What is a secret to your success?

I suppose just getting people to try the product and letting them taste the Cafe2U blend and see the way that we make it with the equipment we have in the van. We deliver fresher, better coffee, and the consistency in our coffee is a strong point. I've witnessed many people come onboard from the first taste. During the franchise launch, we have customers try out different coffees so they find one they really like.

What does franchise ownership allow you to do that you couldn't before?

It has allowed me to meet a variety of different people. I have all kinds —from garbage guys that I serve early in the morning to doctors that I call on, and they all just love their coffee.

Would you recommend a Cafe2U franchise to someone else?
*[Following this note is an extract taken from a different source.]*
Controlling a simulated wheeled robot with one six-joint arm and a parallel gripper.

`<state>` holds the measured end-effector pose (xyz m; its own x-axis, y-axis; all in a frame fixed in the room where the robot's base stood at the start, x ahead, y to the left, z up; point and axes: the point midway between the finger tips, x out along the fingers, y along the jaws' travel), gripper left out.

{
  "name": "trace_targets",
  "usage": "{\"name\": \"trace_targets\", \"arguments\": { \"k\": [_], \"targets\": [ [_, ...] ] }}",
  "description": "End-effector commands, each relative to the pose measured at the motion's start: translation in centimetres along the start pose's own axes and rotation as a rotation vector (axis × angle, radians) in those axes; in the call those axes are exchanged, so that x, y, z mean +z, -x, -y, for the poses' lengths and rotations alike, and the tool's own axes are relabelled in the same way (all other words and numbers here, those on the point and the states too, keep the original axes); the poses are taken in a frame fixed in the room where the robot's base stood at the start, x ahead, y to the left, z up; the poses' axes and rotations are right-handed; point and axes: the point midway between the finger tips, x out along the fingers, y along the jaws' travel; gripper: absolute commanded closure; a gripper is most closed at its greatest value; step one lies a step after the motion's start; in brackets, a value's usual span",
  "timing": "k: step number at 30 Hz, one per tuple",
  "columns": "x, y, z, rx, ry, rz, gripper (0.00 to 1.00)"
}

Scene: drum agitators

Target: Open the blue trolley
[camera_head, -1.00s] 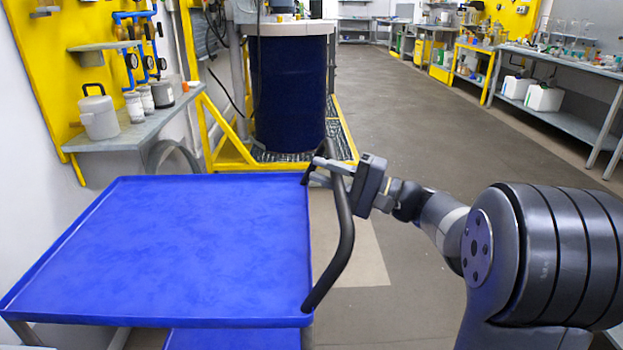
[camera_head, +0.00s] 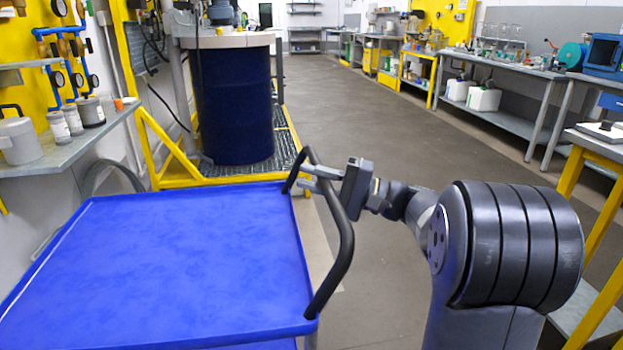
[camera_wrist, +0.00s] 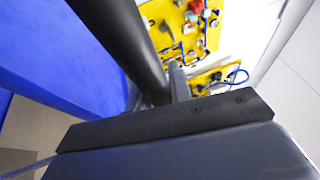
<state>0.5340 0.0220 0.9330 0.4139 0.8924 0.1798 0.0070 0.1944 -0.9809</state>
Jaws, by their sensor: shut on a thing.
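The blue trolley (camera_head: 180,265) fills the lower left of the head view, with a flat, empty top tray. A curved black handle (camera_head: 343,260) rises along its right side. My gripper (camera_head: 308,178) reaches in from the right and is shut on the handle near its far upper bend. In the wrist view the dark handle bar (camera_wrist: 125,45) runs down to the gripper, and the blue tray (camera_wrist: 60,55) lies at the left. The fingertips are mostly hidden there.
A dark blue drum (camera_head: 234,100) stands behind the trolley on a yellow-framed platform (camera_head: 160,175). A wall shelf (camera_head: 75,145) with jars is close on the left. Benches (camera_head: 500,65) line the right, with a yellow-legged table (camera_head: 600,145) nearer. The floor between is clear.

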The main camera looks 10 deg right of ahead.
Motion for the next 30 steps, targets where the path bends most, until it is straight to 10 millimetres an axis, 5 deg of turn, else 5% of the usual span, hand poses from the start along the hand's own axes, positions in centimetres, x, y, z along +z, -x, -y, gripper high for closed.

Why?

I would, because if they're interested in this sort of work, it's quite rewarding. I just like people telling me that they're enjoying it and going from one business to another is nice — you're not stuck in one workplace. And people like it when you are there. When people come out to see you, it's not like they're going to the dentist — they're already in a good state of mind. They're going to get something good to eat and a good coffee or a good hot chocolate. The only time I get stressed out is when I get so much business that I'm running behind. So it's a great. I was driving out of the area a lot before. Now, I hardly ever leave the northern beaches — just to visit some friends sometimes on the weekend. I love it.